Are you a risk taker?
Are you a risk taker? I know that’s a bold question, but one I think we need to ask ourselves from time to time. Smart risk takers in business grow their business and do well for themselves. Is there such a thing as a smart risk taker when it comes to driving?
Let’s face facts; driving at most times of the day can become risky. At any moment another driver may drift toward your vehicle while they pass you or pass them. Another driver may miss seeing the red light or stop sign and enter the intersection the same time you enter it on a green light. Pedestrians and cyclists also add to the risks, not to mention weather and road conditions. But with all of these risks which we have to deal with while driving, are we able to lower them?

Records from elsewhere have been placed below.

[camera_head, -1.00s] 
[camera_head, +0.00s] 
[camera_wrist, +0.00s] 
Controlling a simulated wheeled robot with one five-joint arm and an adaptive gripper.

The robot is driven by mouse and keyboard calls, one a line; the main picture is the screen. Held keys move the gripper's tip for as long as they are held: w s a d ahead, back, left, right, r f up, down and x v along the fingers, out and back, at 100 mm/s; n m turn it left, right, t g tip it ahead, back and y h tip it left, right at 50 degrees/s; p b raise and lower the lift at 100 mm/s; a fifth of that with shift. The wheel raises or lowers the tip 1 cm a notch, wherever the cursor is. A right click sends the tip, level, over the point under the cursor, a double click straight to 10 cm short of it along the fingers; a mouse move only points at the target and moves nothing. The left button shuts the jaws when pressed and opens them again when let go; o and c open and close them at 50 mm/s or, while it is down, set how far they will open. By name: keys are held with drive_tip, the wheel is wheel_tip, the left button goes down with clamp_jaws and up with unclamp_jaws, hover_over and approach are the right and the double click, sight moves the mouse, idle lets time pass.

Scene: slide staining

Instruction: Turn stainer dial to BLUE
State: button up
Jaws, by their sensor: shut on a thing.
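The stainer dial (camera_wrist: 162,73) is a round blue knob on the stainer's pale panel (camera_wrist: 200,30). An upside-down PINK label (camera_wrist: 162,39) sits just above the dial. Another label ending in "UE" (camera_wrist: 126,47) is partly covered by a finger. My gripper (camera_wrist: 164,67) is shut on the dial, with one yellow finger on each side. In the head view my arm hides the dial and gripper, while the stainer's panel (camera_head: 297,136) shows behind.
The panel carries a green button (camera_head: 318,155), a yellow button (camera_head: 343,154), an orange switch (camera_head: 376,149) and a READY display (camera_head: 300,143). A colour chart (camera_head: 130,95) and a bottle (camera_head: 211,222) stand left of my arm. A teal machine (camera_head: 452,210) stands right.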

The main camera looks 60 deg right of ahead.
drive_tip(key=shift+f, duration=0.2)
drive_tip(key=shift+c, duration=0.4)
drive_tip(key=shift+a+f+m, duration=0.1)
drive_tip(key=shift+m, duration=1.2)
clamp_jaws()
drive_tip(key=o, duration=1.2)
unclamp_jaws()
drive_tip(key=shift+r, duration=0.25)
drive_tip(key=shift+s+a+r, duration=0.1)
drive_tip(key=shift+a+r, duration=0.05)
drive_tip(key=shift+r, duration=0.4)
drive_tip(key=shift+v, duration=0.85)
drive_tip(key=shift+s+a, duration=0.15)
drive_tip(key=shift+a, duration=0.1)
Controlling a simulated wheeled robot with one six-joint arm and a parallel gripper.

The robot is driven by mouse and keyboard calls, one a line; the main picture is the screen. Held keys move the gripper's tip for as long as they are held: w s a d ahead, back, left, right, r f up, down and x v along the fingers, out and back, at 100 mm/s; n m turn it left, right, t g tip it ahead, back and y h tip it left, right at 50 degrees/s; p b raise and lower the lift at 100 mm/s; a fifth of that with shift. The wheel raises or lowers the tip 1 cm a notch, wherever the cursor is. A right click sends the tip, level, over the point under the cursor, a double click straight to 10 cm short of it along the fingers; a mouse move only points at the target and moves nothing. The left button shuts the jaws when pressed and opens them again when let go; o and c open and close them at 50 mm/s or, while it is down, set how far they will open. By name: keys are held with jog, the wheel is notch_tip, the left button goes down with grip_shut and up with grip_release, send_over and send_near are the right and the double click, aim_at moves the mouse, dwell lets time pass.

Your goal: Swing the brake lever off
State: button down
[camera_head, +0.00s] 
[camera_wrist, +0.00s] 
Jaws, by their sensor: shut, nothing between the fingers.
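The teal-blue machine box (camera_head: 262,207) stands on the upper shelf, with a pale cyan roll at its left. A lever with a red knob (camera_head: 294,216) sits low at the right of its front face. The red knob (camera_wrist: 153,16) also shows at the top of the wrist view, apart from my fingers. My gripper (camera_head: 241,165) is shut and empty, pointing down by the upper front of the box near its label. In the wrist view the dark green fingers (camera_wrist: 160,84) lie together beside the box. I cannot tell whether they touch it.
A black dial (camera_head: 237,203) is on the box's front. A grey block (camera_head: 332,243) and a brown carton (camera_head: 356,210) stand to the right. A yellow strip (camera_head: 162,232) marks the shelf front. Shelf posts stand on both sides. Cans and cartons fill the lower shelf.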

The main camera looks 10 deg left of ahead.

When teaching risk perception to students I’m teaching at Young Drivers of Canada I start out the topic in class by asking if anyone would take me up on the offer of tossing a paper ball into the container I have at the front of the room, which is usually a garbage can. I tell them if they put up money, they can win more money; usually 10 to 1 odds. Once I have my “victim”, I reach into that container and pull out a small cup and tell them that’s the container I was referring to. The normal reaction of my student is they don’t want to attempt the toss any longer. They’ve realized their risk of losing their money and made the proper choice of declining. If only drivers on the road could make educated choices to reduce their risk of crashing.
Almost every day we witness drivers driving too fast for conditions. If conditions are not ideal, why would you want to drive the speed limit? Whether the road conditions reduce your traction or if visibility reduces your ability to see far enough ahead of you, it’s time to slow down. Speed limits are set for ideal conditions. If the conditions are not ideal, drop the speed.
For those who are regular readers of my work, you’ll know tailgating is a pet peeve of mine. Do drivers who follow so closely realize what risk they are creating? By the time they realize the driver ahead of them is braking hard, they won’t have enough time to stop without hitting them. That increases the risk of vehicle damage, personal injury to the driver and passengers of each vehicle. If that’s the case, why do it? Find out more about a safe following distance here.
Drivers who weave in and out of traffic create a risk as well. With so much going on with the vehicles they’re passing, any slight change of the flow can create a collision. These drivers who weave are usually in a hurry but the results of their weaving usually gets them to the red light sooner. If that’s the case, why weave?
If you want to help keep your vehicle looking its best, you should also think about where you park in a parking lot. Avoid parking beside a vehicle with front wheels angled severely or if the vehicle is parked on an angle. You should also avoid parking across from another aisle or the parking lot entrance as that’s where traffic tends to accumulate. And finally, avoid parking at the end of the row of parking spaces. This can cause your vehicle to be clipped by someone else as they cut the corner while they turn the corner.
These are just a few of the risks we see each day. It’s time to think of your actions before you do them. So I ask you again, are you a risk taker? If you can honestly say you drive in a risky way that can endanger you, your passengers, other road users and your vehicle, maybe now is the time to stop.